* INFORMATION PROVIDED *

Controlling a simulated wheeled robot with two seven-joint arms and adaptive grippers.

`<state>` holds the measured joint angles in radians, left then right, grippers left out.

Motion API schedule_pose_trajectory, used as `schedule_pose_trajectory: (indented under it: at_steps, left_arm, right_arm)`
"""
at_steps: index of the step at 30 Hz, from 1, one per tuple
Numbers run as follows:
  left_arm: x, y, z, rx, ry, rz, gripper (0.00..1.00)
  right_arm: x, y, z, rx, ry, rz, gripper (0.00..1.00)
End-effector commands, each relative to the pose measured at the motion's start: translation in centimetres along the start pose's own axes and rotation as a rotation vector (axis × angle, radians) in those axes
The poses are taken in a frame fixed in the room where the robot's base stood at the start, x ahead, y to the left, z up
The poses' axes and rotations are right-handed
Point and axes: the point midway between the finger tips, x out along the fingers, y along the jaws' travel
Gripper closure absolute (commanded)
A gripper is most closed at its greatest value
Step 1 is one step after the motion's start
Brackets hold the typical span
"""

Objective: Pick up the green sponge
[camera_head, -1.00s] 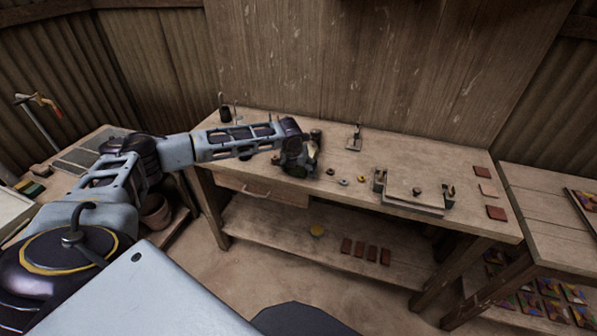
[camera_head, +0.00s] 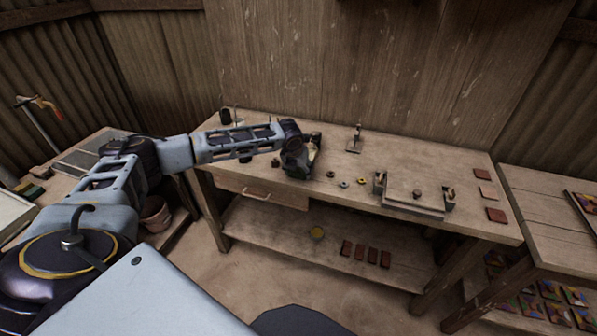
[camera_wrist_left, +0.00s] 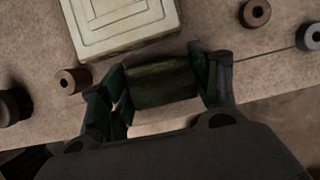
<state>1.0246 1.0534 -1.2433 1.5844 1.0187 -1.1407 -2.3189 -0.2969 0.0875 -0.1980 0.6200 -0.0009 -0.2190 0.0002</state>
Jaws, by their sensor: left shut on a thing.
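The green sponge (camera_wrist_left: 162,84) is a dark green block in the left wrist view. It sits between the two fingers of my left gripper (camera_wrist_left: 163,88), which is shut on it. In the head view my left gripper (camera_head: 297,160) is over the left part of the workbench, near its front edge. The sponge is hard to make out there, mostly hidden by the gripper. I cannot tell whether the sponge touches the bench top. My right gripper is not in view.
A pale square plate with ridged squares (camera_wrist_left: 124,22) lies just beyond the sponge. Small rings (camera_head: 344,183) lie right of the gripper. A metal press frame (camera_head: 412,195) stands further right on the bench (camera_head: 440,160). Red tiles (camera_head: 496,215) lie at the right end.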

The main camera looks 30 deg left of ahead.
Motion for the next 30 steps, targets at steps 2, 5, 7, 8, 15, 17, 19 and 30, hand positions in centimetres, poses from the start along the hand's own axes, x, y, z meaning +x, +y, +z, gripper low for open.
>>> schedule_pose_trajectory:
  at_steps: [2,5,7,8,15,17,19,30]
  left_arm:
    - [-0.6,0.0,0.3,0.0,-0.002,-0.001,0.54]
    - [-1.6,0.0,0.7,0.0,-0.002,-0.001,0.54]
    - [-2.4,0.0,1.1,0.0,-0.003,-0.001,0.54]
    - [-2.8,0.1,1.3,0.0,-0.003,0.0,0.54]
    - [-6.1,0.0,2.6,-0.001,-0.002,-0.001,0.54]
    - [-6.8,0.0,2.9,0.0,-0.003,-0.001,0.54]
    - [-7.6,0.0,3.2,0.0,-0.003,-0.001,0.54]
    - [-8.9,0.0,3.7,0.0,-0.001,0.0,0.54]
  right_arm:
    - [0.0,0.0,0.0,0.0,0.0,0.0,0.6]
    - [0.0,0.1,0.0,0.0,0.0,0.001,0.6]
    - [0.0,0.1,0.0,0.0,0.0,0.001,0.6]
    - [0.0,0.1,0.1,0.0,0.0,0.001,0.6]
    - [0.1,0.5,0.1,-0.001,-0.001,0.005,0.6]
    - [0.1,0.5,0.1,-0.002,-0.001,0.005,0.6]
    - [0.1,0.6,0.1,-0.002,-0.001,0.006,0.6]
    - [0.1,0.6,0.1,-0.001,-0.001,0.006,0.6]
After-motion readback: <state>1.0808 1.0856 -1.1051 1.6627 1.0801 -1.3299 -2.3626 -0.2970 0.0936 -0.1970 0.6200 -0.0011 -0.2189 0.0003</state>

* SHORT EXERCISE *
Only the lines from the opening of the material through the line with "The poses are" should be echoed, exactly as written.

* ANSWER TO THE TASK *
Controlling a simulated wheeled robot with two seven-joint arms and adaptive grippers.

`<state>` holds the measured joint angles in radians, left then right, grippers left out.

Motion API schedule_pose_trajectory, used as `schedule_pose_trajectory: (indented under it: at_steps, left_arm, right_arm)`
"""
at_steps: index of the step at 30 Hz, from 1, one per tuple
Numbers run as follows:
  left_arm: x, y, z, rx, ry, rz, gripper (0.00..1.00)
  right_arm: x, y, z, rx, ry, rz, gripper (0.00..1.00)
End-effector commands, each relative to the pose measured at the motion's start: translation in centimetres along the start pose's own axes and rotation as a rotation vector (axis × angle, radians) in those axes
The poses are taken in a frame fixed in the room where the robot's base stood at the start, x ahead, y to the left, z up

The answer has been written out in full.